_STATED GOAL:_
Copy out the data exactly, leaving the pictures behind.

_PROVIDED DATA:_

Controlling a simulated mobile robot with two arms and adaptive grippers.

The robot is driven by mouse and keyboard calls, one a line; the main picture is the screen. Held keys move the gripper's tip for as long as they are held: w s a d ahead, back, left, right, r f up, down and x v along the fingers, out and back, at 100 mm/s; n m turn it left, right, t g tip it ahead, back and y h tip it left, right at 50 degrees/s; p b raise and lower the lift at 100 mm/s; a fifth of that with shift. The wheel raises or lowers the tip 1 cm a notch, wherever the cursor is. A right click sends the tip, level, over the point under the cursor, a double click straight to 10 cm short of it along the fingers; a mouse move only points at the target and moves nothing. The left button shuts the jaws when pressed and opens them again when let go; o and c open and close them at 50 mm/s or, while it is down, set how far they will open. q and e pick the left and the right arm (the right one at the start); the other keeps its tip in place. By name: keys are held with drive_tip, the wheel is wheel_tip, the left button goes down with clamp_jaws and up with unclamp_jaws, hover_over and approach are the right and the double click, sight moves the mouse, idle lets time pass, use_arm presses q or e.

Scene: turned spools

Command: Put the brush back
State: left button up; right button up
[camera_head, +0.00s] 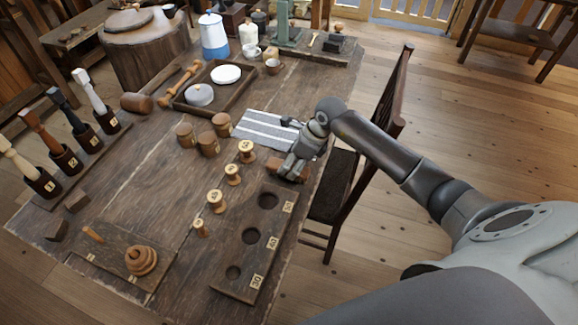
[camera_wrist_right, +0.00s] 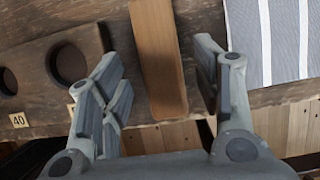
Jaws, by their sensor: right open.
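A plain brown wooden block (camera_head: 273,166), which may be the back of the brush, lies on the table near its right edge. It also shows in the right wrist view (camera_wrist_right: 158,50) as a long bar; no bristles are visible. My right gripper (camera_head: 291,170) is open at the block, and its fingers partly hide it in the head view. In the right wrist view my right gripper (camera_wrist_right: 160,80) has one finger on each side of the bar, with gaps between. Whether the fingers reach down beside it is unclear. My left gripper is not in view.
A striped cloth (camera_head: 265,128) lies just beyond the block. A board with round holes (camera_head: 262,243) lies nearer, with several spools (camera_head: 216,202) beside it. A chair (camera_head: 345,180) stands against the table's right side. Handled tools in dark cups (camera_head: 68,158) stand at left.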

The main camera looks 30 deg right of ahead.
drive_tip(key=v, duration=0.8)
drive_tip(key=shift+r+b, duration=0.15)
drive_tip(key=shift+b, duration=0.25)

_SOLUTION:_
Controlling a simulated mobile robot with two arms and adaptive grippers.

The robot is driven by mouse and keyboard calls, one a line; the main picture is the screen. Held keys move the gripper's tip for as long as they are held: w s a d ahead, back, left, right, r f up, down and x v along the fingers, out and back, at 100 mm/s; n m turn it left, right, t g tip it ahead, back and y h tip it left, right at 50 degrees/s; p b raise and lower the lift at 100 mm/s; a fifth of that with shift. The wheel raises or lowers the tip 1 cm a notch, wherever the cursor is. A right click sends the tip, level, over the point under the cursor, a double click straight to 10 cm short of it along the fingers; a mouse move only points at the target and moves nothing. The left button shuts the jaws when pressed and opens them again when let go; o and c open and close them at 50 mm/s or, while it is down, set how far they will open. q and e pick the left and the right arm (the right one at the start); the other keeps its tip in place. By name: keys are held with drive_tip, the wheel is wheel_tip, the left button goes down with clamp_jaws and up with unclamp_jaws, hover_over and approach are the right and the double click, sight moves the mouse, idle lets time pass, use_arm presses q or e.

Scene: turned spools

Command: Put the brush back
State: left button up; right button up
[camera_head, +0.00s] 
[camera_wrist_right, +0.00s] 
Jaws, by their sensor: right open.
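A plain brown wooden block (camera_head: 273,166), which may be the back of the brush, lies on the table near its right edge. It also shows in the right wrist view (camera_wrist_right: 158,50) as a long bar; no bristles are visible. My right gripper (camera_head: 291,170) is open at the block, and its fingers partly hide it in the head view. In the right wrist view my right gripper (camera_wrist_right: 160,80) has one finger on each side of the bar, with gaps between. Whether the fingers reach down beside it is unclear. My left gripper is not in view.
A striped cloth (camera_head: 265,128) lies just beyond the block. A board with round holes (camera_head: 262,243) lies nearer, with several spools (camera_head: 216,202) beside it. A chair (camera_head: 345,180) stands against the table's right side. Handled tools in dark cups (camera_head: 68,158) stand at left.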

The main camera looks 30 deg right of ahead.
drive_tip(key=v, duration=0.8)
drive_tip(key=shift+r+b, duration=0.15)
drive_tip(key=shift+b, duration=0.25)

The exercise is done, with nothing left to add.